Both Salgado and Hoang learned about the photoshoot in August, but they were told the Summer Term office began promoting the roles much earlier, Salgado said.
The office should’ve ensured everyone had access to the link, Salgado said, as well as advertised the opportunity better. Salgado and Hoang learned about the photoshoot from their jobs, not through posters or word of mouth on campus.
Salgado said the way UW advertises, utilizes and talks about diversity is very transactional in her experience. In general, diversity looks good, Salgado said. It makes other students want to come to the university and it adds to the conversation.
“I never saw it with the intention to actually truly represent, make people feel seen, make people feel safe,” Salgado said.
The university does not provide enough resources for students of color, Salgado said.
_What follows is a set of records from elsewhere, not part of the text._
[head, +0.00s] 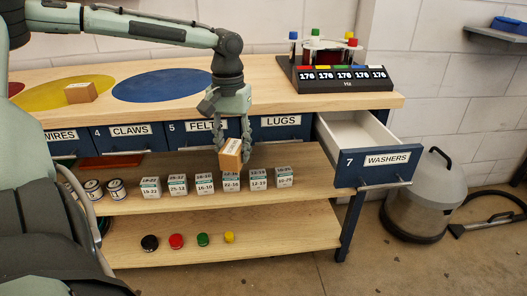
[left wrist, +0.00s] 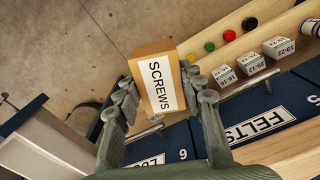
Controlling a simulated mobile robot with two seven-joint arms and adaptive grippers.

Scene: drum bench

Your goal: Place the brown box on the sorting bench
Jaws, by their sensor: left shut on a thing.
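A brown box with a white SCREWS label shows in the left wrist view (left wrist: 149,52) and in the head view (head: 231,158). My left gripper (head: 231,146) is shut on it, a finger on either side. It holds the box tilted in front of the drawer fronts, below the bench top's front edge and above the row of small white boxes. The wooden bench top (head: 262,85) has yellow and blue discs on it. Another small brown box (head: 80,93) sits on the yellow disc (head: 55,96). My right gripper is not in view.
The WASHERS drawer (head: 365,163) stands open at the right. A black display stand (head: 345,82) with coloured-top pieces is on the bench's right end. Small white boxes (head: 205,184) line the upper shelf; coloured caps (head: 176,241) lie on the lower. A grey vacuum (head: 420,195) stands at right.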

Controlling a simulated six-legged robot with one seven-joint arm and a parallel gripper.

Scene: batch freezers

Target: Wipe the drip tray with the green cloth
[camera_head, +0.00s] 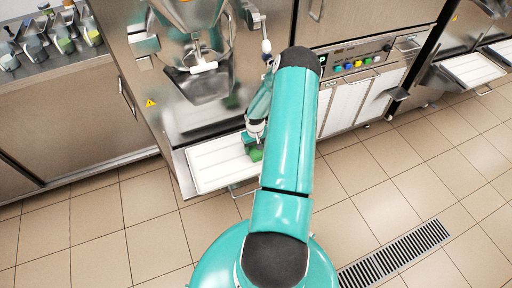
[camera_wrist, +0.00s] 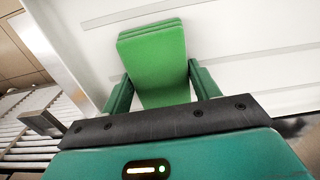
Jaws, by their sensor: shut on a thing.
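The green cloth (camera_wrist: 155,62) is a folded pad. My gripper (camera_wrist: 152,84) is shut on it, with a finger on each side in the wrist view. In the head view the cloth (camera_head: 256,154) shows at the right part of the white drip tray (camera_head: 212,168), below my gripper (camera_head: 254,138). The drip tray also fills the upper part of the wrist view (camera_wrist: 250,45). The tray sits low at the front of the batch freezer. The cloth is over the tray; I cannot tell whether it touches the surface. My arm hides the tray's right side in the head view.
The freezer's steel outlet (camera_head: 205,82) hangs above the tray. A control panel with coloured buttons (camera_head: 358,64) is to the right. Another tray (camera_head: 470,70) juts out at the far right. A counter with several containers (camera_head: 62,42) stands at left. The tiled floor in front is clear.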

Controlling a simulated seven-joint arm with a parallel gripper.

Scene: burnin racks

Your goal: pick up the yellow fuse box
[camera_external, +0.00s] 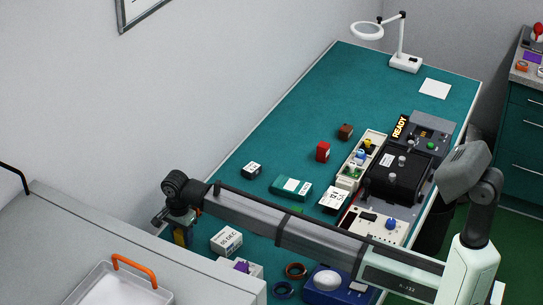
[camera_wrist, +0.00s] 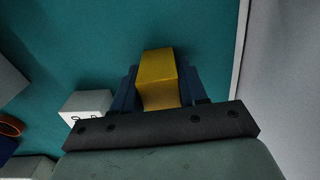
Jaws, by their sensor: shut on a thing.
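The yellow fuse box (camera_wrist: 157,78) is a small yellow block in the middle of the wrist view, over the teal table top. My gripper (camera_wrist: 155,92) is shut on it, with one dark blue finger on each side. In the external view my gripper (camera_external: 182,229) points down at the near left end of the table, and a bit of the yellow fuse box (camera_external: 180,237) shows between its fingers. I cannot tell whether the box touches the table. The grey cabinet hides part of that area.
A white labelled box (camera_external: 227,240) stands right of my gripper, and a white box (camera_wrist: 87,104) shows left of it in the wrist view. A grey cabinet (camera_external: 70,225) with a tray is in front. The table edge and wall are close by.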

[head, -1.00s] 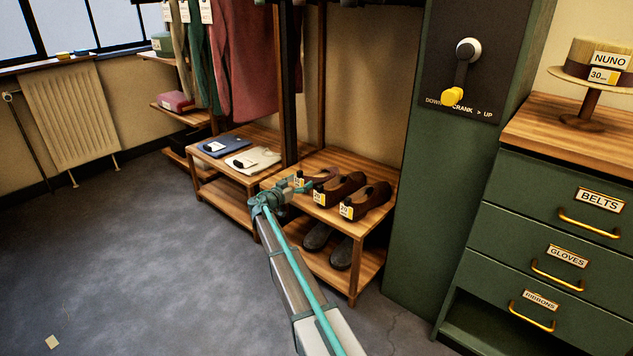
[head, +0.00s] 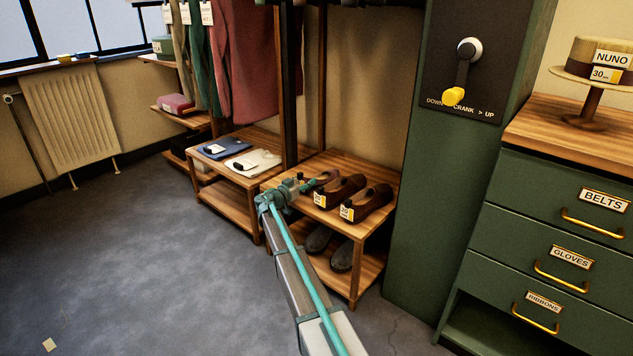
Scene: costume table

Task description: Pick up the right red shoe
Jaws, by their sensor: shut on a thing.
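Several dark reddish-brown shoes stand in a row on the top of a wooden shoe bench (head: 345,160). The leftmost shoe (head: 325,179) is partly hidden by my gripper (head: 304,187), which is at its near end and shut on it. The shoe appears still at bench-top level; I cannot tell whether it is clear of the wood. The middle shoe (head: 343,188) and the right-hand shoe (head: 369,202) sit close beside it, each with a yellow-and-white tag at its near end. My fingertips are too small to make out clearly.
Grey shoes (head: 342,256) stand on the bench's lower shelf. Folded clothes (head: 254,161) lie on the bench to the left. A green cabinet column (head: 430,210) stands close on the right.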

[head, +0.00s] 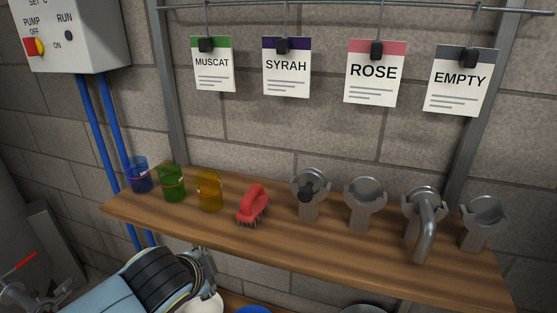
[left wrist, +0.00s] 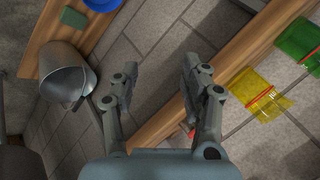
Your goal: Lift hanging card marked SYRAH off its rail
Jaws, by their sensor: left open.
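The SYRAH card (head: 287,79), white with a purple top band, hangs second from the left. A black clip (head: 283,46) holds it on a thin hanger from the metal rail (head: 345,10). My left gripper shows in the left wrist view (left wrist: 160,75), with its two fingers apart and nothing between them. In the head view my left arm comes in at the bottom left, below the shelf and well under the card; its fingers cannot be made out there. The card is not in the left wrist view. My right gripper is in neither view.
MUSCAT (head: 212,76), ROSE (head: 374,85) and EMPTY (head: 459,94) cards hang beside it. The wooden shelf (head: 330,248) below holds blue, green and yellow cups (head: 209,191), a red brush (head: 252,204) and several metal fittings (head: 365,200). Wall between cards and shelf is clear.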

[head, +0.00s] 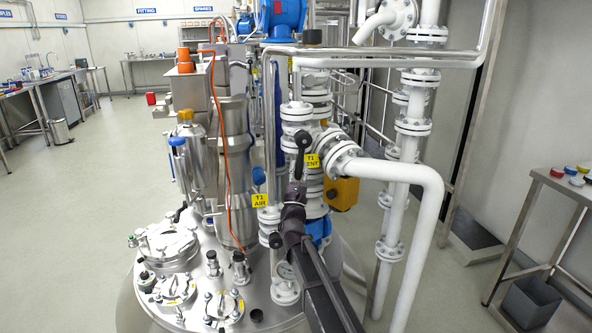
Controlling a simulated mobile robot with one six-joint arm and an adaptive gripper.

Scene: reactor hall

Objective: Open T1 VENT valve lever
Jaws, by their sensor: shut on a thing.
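The T1 VENT valve lever (301,152) is black and points downward from its pivot on the white flanged valve, left of the yellow T1 VENT tag (312,161). My gripper (296,188) is at the lower end of this lever and is shut on it. My dark arm reaches up to it from the bottom of the picture. The lever's gripped end and my fingertips are hard to make out.
A yellow T1 AIR tag (261,200) and a black knob (275,240) are close on the left. A thick white pipe (410,185) bends down on the right. The steel reactor lid (190,265) with fittings lies below left.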

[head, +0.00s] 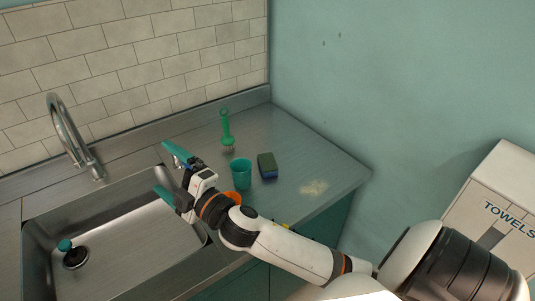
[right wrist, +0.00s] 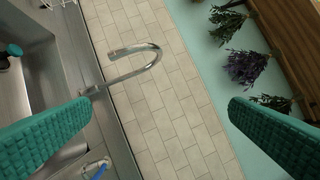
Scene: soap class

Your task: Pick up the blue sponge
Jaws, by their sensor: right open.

Rather, the university offers a “performative role,” which Hoang agreed with.
Even with students of color constantly advocating to change the campus, the university does little to actively give to communities, Salgado said. Currently, 476 students have signed a petition to prevent two Indigenous homes on campus — MEChA and Wunk Sheek — from being torn down for parking lots.
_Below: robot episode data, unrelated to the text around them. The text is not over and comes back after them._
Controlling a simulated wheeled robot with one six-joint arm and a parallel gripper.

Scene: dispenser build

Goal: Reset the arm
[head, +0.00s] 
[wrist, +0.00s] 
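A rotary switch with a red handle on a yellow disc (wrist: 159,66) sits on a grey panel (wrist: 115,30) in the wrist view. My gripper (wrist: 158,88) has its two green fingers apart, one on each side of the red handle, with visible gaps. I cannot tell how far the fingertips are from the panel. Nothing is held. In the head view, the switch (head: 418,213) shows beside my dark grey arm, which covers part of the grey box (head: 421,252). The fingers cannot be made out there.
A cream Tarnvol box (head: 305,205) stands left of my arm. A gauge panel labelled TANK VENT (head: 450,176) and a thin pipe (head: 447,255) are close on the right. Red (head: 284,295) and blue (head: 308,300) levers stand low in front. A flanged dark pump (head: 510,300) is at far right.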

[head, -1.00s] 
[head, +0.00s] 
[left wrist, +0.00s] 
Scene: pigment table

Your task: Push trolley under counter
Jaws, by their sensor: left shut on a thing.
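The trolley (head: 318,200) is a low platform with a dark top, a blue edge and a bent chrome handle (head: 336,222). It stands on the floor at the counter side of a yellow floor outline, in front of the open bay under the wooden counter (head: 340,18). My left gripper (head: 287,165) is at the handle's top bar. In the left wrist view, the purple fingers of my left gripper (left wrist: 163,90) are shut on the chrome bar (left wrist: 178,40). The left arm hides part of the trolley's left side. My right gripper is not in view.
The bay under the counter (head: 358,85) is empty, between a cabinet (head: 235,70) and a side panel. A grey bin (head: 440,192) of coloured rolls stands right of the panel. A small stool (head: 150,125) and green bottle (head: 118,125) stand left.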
“These are all things that students of color actively know that [are] a reminder that we’re not welcome here for who we are,” Salgado said. “We are more welcome here because of what we get to provide as an image, tokenization, as an asset — so they are the drop of diversity, they’ll bring a different perspective into the conversation. Which [this] may be true a lot of times, but why do we have to [pay] to go to an institution for us to educate people?”
Results from the 2021 Campus Climate Survey demonstrate that historically underrepresented groups report less-positive experiences on campus.
Additionally, The Color of Drinking, an exploratory study at UW, investigated the impact of alcohol culture on students of color. The results found that nearly 62% of students of color experience microaggressions, while Black students consider leaving UW at three times the rate of white students, often citing the racial climate as the number one reason.
Over and over again, Salgado said, these surveys explain how students of color feel isolated, tokenized and unsupported, while the data reflects how UW stands in diversity.
Moving forward, Salgado said she hopes the university takes more accountability.
“[They should] acknowledge it, communicate to campus how they have messed up and do better for the future in ensuring that misrepresentation and misleading photo admission are not targeted towards seeing students as assets and from a transactional point,” Salgado said.
Editor’s Note: This article’s subhead was updated to reflect that only two UW students were shown in a photo that was circulated among student sources, while six UW students were involved in the photoshoot as a whole.